Not To Be Confused With The Seven Percent Solution

I was fairly young when I saw this, so it might have been a late-'80s, early-'90s release. When I reconstruct it from memory, it smacks of a made-for-TV movie, but of a quality too inferior for any of the three major networks. From what I can remember, it was about this kid who for some reason had hair that grew at a freakishly fast rate. He is kidnapped by some sort of deranged paintbrush manufacturer, and I think literally tied down to a machine that makes paintbrushes out of his hair. (Because it's really high-quality hair? Because he's an asshole? Who knows?) I also think some other kids are kidnapped and forced to work in his factory making these paintbrushes. I think the hairy kid's brother rescues him or something? I dunno.
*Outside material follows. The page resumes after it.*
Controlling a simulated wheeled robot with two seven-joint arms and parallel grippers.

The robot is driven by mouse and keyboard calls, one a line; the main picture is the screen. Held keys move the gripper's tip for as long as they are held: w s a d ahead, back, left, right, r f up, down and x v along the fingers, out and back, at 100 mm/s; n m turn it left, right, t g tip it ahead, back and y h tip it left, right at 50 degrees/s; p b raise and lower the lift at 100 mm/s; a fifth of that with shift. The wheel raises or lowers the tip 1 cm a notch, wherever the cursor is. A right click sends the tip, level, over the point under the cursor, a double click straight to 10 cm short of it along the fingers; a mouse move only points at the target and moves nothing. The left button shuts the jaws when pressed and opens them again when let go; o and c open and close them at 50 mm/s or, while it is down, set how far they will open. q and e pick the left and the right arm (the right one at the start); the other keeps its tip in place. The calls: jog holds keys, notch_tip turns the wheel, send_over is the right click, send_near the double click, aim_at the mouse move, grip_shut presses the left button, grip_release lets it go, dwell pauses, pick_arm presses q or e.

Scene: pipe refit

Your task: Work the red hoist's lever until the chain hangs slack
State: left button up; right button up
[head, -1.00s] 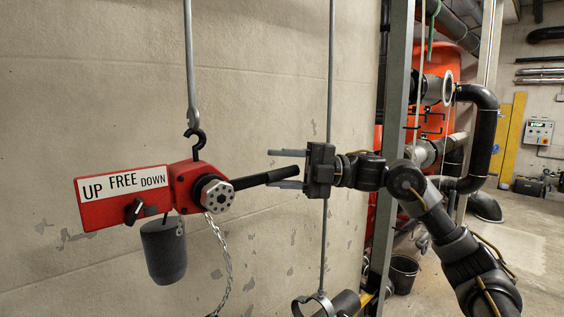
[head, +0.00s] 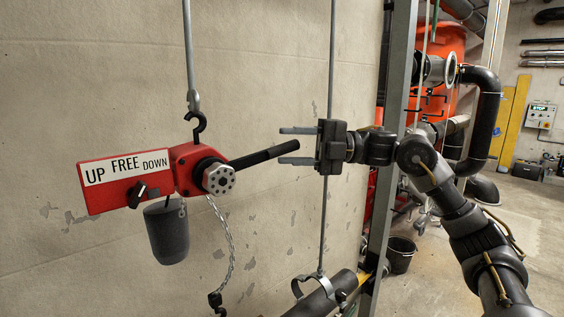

This movie was in heavy rotation in my nightmares for at least a year after I saw it, but when I try to describe it to other people, they assure me that there was no such film. To this day, I have no idea what terrified me so thoroughly about it, but there it is.

Liz Richardson

Kyle Ryan to the rescue:

This is The Peanut Butter Solution, a 1985 "family" film that had a pretty prominent dark side. ("…it FREAKED ME THE HELL OUT!" says one poster on IMDB.) In the film, an 11-year-old boy named Michael loses all of his hair after something frightens him. (If memory serves, it happens after he sees some ghosts, who turn out to be friendly.) To restore his hair, the ghosts tell him of a magical hair-growing solution that uses peanut butter. But the concoction works too well; Michael's hair keeps growing and growing, which catches the eye of a weirdo artist who creates magical paintings using brushes made with human hair. The artist kidnaps Michael, and his friends go on a search to find him. They do, and all's well that ends well. Hurrah!